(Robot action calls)
===

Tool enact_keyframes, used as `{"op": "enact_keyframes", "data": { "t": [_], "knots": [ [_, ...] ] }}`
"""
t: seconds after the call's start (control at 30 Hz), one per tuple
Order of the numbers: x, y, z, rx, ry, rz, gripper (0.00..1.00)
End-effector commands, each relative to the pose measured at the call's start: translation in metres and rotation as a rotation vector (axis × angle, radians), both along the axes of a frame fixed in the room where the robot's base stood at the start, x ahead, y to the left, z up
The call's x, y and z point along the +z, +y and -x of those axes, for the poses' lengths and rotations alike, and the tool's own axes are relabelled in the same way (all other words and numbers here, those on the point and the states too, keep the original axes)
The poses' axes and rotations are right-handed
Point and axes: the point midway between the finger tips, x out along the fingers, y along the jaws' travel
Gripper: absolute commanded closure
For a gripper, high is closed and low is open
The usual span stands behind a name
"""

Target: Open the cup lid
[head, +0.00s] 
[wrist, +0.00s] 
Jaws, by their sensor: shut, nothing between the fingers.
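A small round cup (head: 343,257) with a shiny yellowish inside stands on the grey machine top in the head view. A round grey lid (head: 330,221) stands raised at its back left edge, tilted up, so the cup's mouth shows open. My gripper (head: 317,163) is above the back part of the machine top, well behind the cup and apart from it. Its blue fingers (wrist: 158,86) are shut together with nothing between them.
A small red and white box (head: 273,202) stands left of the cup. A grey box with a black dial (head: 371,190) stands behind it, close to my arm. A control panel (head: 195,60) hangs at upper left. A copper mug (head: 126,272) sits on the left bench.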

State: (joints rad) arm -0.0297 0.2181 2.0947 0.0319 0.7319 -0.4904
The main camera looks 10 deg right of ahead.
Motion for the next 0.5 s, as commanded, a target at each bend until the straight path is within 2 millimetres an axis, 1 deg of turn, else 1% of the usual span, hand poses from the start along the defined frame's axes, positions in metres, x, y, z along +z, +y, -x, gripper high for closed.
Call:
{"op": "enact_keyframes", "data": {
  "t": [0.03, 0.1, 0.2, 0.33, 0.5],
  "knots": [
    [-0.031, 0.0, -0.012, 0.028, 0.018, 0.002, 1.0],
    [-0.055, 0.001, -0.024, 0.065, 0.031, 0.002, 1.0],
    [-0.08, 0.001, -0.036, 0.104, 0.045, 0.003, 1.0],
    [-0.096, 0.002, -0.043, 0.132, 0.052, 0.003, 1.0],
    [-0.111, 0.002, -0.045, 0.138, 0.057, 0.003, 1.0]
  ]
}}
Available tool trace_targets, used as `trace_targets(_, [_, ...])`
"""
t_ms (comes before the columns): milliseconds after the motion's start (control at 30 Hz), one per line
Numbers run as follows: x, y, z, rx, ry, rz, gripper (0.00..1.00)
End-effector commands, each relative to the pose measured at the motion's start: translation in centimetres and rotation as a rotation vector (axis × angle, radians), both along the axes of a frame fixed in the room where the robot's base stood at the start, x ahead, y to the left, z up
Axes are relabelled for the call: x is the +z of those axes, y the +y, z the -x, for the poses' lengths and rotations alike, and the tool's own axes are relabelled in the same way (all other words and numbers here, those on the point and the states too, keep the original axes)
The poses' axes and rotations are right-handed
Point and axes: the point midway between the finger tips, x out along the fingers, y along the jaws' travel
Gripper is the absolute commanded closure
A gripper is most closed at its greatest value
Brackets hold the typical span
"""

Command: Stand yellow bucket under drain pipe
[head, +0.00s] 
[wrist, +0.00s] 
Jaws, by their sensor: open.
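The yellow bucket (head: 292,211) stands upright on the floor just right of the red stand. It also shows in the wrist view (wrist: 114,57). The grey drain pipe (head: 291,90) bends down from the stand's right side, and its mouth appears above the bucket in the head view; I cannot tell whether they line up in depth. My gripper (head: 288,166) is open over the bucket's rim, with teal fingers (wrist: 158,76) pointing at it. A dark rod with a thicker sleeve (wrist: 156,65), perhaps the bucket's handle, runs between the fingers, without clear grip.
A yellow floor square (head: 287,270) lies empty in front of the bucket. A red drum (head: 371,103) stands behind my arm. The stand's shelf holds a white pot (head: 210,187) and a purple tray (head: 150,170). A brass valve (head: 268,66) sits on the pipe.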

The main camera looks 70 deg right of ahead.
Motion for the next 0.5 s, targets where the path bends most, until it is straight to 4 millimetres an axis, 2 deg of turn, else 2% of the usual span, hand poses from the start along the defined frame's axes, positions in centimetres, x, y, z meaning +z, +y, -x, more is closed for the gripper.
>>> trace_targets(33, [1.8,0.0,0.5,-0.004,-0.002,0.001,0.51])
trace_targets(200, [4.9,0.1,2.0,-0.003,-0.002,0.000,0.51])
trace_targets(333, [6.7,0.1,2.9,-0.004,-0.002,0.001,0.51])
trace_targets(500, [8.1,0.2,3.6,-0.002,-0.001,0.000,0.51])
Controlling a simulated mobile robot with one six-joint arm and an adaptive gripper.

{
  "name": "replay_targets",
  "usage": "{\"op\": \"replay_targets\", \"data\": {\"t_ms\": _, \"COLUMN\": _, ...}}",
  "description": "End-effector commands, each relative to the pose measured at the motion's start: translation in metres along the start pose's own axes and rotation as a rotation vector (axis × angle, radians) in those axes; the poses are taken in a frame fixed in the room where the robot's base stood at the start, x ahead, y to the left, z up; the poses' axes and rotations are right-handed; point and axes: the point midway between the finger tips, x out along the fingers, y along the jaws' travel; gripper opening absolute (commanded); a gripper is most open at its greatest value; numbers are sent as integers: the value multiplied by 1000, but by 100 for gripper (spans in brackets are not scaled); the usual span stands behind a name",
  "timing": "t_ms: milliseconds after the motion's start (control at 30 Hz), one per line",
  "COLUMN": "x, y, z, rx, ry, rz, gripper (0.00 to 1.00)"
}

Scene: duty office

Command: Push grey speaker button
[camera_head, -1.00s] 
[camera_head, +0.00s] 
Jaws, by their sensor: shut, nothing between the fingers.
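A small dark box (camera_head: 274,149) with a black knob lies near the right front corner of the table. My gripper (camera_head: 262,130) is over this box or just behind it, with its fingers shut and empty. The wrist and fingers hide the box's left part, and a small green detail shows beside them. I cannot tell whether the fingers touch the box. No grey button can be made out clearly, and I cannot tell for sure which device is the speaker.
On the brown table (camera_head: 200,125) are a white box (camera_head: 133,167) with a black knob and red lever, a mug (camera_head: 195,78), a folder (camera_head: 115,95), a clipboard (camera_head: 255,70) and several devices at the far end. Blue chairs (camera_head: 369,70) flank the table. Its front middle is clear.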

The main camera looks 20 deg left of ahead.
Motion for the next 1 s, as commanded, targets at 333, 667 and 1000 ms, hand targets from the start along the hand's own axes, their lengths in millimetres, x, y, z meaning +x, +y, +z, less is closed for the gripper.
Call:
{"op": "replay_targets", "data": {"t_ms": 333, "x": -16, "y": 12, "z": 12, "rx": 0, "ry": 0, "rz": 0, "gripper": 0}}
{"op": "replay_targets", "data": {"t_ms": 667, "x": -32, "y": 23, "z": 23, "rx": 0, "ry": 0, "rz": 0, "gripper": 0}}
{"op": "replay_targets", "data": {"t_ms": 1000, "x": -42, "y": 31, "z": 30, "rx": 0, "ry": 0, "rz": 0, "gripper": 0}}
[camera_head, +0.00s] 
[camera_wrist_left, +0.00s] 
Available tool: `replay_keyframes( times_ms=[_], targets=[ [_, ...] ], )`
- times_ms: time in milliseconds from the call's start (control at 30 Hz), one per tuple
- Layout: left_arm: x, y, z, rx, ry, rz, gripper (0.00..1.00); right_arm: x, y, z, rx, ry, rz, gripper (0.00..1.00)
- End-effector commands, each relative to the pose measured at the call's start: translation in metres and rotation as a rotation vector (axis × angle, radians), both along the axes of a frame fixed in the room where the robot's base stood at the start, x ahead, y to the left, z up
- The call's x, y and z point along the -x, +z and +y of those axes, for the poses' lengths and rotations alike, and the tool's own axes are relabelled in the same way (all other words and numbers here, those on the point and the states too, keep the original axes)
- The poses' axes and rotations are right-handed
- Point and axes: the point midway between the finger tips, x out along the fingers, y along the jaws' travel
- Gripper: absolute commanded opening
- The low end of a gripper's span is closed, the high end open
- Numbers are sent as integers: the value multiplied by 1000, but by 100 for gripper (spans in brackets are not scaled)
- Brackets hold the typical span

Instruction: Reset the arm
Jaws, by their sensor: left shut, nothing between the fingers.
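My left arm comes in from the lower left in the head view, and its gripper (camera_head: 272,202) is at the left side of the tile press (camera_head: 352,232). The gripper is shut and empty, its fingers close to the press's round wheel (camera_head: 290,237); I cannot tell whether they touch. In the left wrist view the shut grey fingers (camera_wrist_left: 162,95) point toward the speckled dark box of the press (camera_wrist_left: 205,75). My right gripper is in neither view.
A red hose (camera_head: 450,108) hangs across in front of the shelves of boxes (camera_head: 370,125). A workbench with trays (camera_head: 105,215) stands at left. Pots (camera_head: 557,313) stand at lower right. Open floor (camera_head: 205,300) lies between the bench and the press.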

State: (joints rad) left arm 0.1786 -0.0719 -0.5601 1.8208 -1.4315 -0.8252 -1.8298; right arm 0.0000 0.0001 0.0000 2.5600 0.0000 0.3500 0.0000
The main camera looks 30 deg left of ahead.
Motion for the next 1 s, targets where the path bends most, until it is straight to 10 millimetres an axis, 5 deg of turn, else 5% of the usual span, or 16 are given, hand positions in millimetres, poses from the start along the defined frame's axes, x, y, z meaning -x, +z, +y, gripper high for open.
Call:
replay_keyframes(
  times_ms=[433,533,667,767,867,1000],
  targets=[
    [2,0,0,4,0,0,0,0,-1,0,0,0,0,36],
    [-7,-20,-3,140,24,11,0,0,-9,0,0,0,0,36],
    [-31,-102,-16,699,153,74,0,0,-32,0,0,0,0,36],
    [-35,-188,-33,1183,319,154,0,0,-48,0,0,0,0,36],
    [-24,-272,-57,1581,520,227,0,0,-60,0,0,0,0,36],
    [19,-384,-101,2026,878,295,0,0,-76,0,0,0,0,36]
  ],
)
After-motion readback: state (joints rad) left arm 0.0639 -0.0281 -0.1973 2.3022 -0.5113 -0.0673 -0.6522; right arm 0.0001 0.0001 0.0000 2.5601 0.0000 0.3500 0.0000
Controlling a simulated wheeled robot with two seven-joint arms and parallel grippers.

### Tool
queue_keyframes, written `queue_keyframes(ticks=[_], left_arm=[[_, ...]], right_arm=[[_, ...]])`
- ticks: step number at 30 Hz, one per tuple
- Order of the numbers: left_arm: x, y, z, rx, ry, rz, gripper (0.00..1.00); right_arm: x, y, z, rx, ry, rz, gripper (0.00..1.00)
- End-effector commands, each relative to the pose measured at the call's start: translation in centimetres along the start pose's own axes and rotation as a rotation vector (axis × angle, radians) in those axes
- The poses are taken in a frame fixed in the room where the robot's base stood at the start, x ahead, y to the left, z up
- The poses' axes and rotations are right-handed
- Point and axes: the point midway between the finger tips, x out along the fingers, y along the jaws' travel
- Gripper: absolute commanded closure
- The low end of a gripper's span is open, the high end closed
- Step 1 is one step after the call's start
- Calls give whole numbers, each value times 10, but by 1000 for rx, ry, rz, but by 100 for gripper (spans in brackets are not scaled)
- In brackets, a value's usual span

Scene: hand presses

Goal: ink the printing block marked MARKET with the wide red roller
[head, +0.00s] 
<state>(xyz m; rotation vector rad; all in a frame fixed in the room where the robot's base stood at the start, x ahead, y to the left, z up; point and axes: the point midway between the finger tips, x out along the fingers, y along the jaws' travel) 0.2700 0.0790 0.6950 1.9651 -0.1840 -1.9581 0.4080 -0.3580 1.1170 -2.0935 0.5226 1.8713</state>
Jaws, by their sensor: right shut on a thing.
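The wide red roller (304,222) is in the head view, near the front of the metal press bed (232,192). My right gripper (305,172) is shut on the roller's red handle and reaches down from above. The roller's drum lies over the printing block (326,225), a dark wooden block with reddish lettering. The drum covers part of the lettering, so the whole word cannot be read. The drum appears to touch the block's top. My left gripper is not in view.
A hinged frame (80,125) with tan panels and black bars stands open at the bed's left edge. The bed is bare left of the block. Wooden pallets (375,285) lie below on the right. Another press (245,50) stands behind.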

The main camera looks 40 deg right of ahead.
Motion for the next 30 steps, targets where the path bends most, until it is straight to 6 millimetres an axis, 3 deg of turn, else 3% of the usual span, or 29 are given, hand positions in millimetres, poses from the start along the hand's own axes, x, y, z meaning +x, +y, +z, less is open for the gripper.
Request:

===

◆ Short problem
Begin with the first line of the listing and copy exactly through the line that contains "Order of the numbers: x, y, z, rx, ry, rz, gripper", please, keeping both ends and leaving out everything after.

◆ Solution
Tool enact_keyframes, used as `{"op": "enact_keyframes", "data": { "t": [_], "knots": [ [_, ...] ] }}`
"""
t: seconds after the call's start (control at 30 Hz), one per tuple
Order of the numbers: x, y, z, rx, ry, rz, gripper (0.00..1.00)

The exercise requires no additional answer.